Prof. Dr. Hilde (Hildegard) Zaloscer (Zaloszer) (15 June 1903 – 20 December 1999) was an art historian, Egyptologist, Coptologist, essayist, novelist and a prominent expert of Coptic history and art.

Zaloscer was born in Tuzla, Bosnia Herzegovina (then Austria-Hungary), the eldest daughter of the affluent Jewish lawyer and state-official Dr. Jacob and his wife Bertha (née Kallach). Since her father was a state official and a known Austrian monarchist, the family had to flee to Vienna when the Austrian monarchy collapsed, at the end of the First World War (1918). Her family settled in Vienna, where she finished her secondary education and studied art history and prehistory at the Vienna University (Ph.D. 1926, her dissertation being „Die frühmittelalterliche Dreistreifenornamentik der Mittelmeerrandgebiete mit besonderer Berücksichtigung der Denkmäler am Balkan“).

From 1927 to 1936, Zaloscer was the editor of the art magazine Belvedere, and corresponded with Thomas Mann.

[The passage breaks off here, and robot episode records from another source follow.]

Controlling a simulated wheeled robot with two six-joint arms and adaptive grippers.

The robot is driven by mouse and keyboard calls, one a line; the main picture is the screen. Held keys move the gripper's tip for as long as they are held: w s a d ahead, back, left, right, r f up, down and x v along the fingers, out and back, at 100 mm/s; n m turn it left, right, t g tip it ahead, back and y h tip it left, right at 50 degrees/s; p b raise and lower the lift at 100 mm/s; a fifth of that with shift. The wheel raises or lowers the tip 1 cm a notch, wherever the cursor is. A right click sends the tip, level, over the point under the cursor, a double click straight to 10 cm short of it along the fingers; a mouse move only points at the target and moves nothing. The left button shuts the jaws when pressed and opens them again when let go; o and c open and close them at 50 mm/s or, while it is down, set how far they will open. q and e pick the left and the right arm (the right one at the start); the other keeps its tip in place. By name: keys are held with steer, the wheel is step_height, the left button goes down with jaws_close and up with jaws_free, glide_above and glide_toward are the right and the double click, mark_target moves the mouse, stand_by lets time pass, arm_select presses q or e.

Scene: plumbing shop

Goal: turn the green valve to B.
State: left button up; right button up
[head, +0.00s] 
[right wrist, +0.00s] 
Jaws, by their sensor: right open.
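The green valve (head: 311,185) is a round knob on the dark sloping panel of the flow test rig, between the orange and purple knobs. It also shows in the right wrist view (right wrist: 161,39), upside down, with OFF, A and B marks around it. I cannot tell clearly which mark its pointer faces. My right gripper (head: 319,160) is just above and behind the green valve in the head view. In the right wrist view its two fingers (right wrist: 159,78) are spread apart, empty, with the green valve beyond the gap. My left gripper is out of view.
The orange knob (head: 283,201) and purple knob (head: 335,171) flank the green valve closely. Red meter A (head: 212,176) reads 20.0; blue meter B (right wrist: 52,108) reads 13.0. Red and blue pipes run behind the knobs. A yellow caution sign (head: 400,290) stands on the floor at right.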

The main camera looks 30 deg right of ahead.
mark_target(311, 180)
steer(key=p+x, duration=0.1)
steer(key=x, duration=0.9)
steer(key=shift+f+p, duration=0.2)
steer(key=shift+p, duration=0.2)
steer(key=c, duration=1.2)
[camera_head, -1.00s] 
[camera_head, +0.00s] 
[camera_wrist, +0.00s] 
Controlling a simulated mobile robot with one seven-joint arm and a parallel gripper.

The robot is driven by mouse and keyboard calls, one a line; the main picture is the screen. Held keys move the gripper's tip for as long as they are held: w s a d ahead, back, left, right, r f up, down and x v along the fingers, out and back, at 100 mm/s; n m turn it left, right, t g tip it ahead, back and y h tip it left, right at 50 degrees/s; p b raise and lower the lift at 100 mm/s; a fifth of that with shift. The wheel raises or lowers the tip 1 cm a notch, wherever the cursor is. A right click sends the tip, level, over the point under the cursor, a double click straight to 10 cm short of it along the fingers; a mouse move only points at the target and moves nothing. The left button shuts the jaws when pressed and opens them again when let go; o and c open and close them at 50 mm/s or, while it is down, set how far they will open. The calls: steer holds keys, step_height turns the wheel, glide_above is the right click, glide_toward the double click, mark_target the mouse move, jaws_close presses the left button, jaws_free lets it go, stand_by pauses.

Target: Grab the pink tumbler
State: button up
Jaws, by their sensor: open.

Due to the rise of anti-Semitism in Vienna she emigrated to Egypt in 1936.

Between 1946 and 1968, Zaloscer was a professor of art history at the University of Alexandria where she became a prominent and world-renowned expert on Coptic art.

After the Six Day War (1967), she was expelled from Egypt since she was Jewish. She lived temporarily in Vienna from 1968 to 1970 and, in the following two years, Zaloscer was a professor at the Carleton University in Ottawa, Ontario, Canada, before returning to Vienna.